Flevo CFD

Do You Think Python Can Run Two Tasks simultaneously?

In this post, I want to talk about parallel programming, but before that, I need to define a few terms.

Types of tasks

Sync

A sync task is dependent on another task, meaning it needs to synchronize with that task and wait for it to finish before it starts its own work. For example, consider the task of moving to a room. it consists of two tasks of opening the door and going into the room. if you don’t open the door you can’t get into it (there’re other ways but just take it as an example).

Async

Some tasks are not dependent on another task and can perform their tasks without needing them. For example, drinking water and going to school. they are two tasks that do not necessariliy depend on each other. you could drink water wether you go to school or not and you could go to school wether you drink water or not.

These two tasks can run independently of each other, and there’s no need for them to be synchronous.

Whether a task is synchronous or asynchronous depends on the nature and structure of that task and the operations it performs, nothing else.

Now, if your tasks are capable of running independently, meaning they are asynchronous, they have the capability to execute concurrently.

Concurrency v Parallelism

Concurrency

Concurrency is the model of executing multiple tasks simultaneously, meaning we structure the program in a way that allows asynchronous tasks to run concurrently. Note that I said they have the capability to run concurrently, not necessarily that they will run simultaneously. Pay attention here.

Parallelism

Parallelization is the next step, meaning tasks that have been structured concurrently are now executed in parallel and simultaneously.

So, Concurrency pertains to the structure of the program, while Parallelism relates to its execution.

For example, consider a scenario where only one connection to a database can be active at a time, and suppose there’s a task that connects to the database and reads some data.

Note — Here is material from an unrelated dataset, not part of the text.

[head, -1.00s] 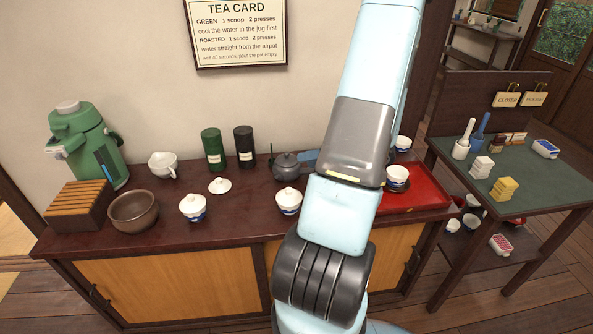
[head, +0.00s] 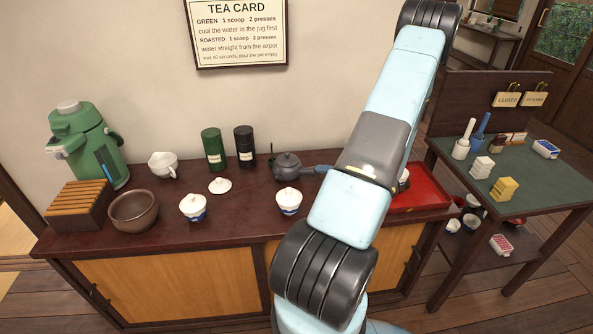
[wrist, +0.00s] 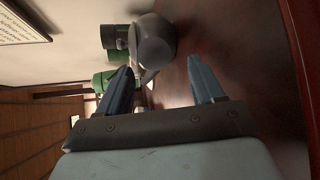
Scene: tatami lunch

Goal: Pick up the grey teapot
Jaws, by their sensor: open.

Now, if we structure the program in such a way that four instances of these tasks can run independently, we’ve made this program Concurrent. But due to the limitation (for the sake of the example) of hardware, only one task can be connected to the database at any given moment. In other words, practically only one task can do its job at a time. Now, if we increase the number of allowed connections to three (through hardware upgrades), then three tasks can run simultaneously, which would be Parallelism.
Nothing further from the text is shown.